Reston Association's 17,000 eligible members started receiving ballots from the homeowners association this week, asking for permission to build or buy itself a new 20,000 square foot headquarters.
RA's current lease on its offices at Isaac Newton Square expires in August 2006. The building is slated to be demolished soon thereafter and be replaced with an 80,000-square-foot commercial office complex.
Over the last 22 years, RA has paid its landlord a total of $5.8 million in rent for the organization's existing 20,000-square-foot headquarters.
"We just want the same amount of space," said Karen Monaghan, RA's director of communications. "As soon as we get the go ahead from our members, we're going to start looking for the best deal we can find."
Without member approval to build or buy a new headquarters for RA's 77 full-time employees, the organization will continue to lease office space in Reston. That means RA would probably end up using more of its members' dues to pay for the rising rent costs in Reston's hot commercial real estate market.
"Right now, RA has the right to throw its members' money away on rent," said Barbara Aaron, the Hunters Woods/Dogwood representative on RA's Board of Directors. "If RA continues spending money on rent, they're going to end up paying a whole lot more."
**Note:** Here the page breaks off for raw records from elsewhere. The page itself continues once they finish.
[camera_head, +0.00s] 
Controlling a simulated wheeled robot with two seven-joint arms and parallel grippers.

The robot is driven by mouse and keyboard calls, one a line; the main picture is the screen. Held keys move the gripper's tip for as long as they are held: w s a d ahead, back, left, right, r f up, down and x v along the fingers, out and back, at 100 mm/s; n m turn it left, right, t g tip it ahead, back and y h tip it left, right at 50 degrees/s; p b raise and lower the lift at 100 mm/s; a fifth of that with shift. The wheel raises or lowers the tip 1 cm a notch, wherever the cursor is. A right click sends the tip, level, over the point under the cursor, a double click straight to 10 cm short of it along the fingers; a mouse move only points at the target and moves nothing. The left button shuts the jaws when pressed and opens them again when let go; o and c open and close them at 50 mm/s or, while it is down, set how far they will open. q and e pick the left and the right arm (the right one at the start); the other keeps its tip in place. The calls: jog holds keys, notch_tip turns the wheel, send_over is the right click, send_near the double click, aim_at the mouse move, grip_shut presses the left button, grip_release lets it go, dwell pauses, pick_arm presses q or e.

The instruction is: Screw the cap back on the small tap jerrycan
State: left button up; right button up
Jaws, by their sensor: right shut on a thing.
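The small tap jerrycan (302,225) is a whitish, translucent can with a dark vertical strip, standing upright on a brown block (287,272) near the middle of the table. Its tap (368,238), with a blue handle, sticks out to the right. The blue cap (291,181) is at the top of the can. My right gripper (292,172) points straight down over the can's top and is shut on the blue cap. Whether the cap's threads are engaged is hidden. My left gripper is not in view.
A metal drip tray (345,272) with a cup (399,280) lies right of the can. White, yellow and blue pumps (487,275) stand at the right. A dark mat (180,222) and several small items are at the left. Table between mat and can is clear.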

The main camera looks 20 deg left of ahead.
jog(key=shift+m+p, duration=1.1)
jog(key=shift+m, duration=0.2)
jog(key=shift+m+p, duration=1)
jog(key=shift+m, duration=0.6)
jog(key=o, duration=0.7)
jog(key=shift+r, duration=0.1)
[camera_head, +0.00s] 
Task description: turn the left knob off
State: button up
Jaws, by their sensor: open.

BY OWNING its own headquarters, RA officials project the organization would save $41,405 after the first year, $226,939 after five years and more than $636,967 after a decade.
If the referendum fails, RA Board President Rick Beyer said he expects RA member dues could be increased substantially to cope with rising rent costs.
"We'd be stuck in a rising market and that's the last thing we want," he said. "This referendum will save RA member money immediately."
To be approved, the $13,000 referendum requires a 10 percent turnout of RA members and a simple majority.
Despite the relatively low burden of approval, RA officials have undertaken a major outreach campaign to win the community's support. Sample ballots are being distributed throughout Reston, sandwich boards have been placed at high-traffic areas, public service announcements are running on Comcast Cable, e-mails are being sent to hundreds of members, RA officials are meeting with community groups and an organized letter writing campaign for the local newspapers is underway.
"Although we only need 10 percent of voters to approve this, we want a clear mandate," Monaghan said. "We want to hear loud and clear that people want this."
TERRILL MAYNARD, a South Lakes resident, is among a small number of RA members who are speaking out against the headquarters referendum. Maynard said he believes RA may end up spending much more than expected on its new headquarters because RA has allowed its $5 million cap to increase based on market conditions.
"The key concern I have is that they're overcomplicating what should be a simple bond proposal," Maynard said. "And I think they're overstating their savings in their analysis."
Beyer and other RA board members dispute Maynard's assertion that RA has used overly optimistic assumptions, saying the projected savings are the product of RA's fiscal committee, comprised almost entirely of professional financial workers.
"All nine members of the fiscal committee said we should buy rather than continuing to lease," Beyer said. "This is a slam-dunk."
CRITICS like Maynard also question RA's ability to find a suitable building within Reston. With commercial real estate costs rising, he said, its seems far-fetched to believe RA will be able to buy a parcel of land and still be able to afford construction costs or the cost of an existing building.
"If they find a building for what they want to pay for it, it's going to be as old and worn out as the one they're already in," Maynard said.
RA officials are considering their options regarding where they might find a viable new headquarters and have not ruled anything out, Monaghan said.
One possible site, she said, is the current location of RA's Central Services Facility. RA already owns the land, located next to the Reston YMCA, though it would require redevelopment.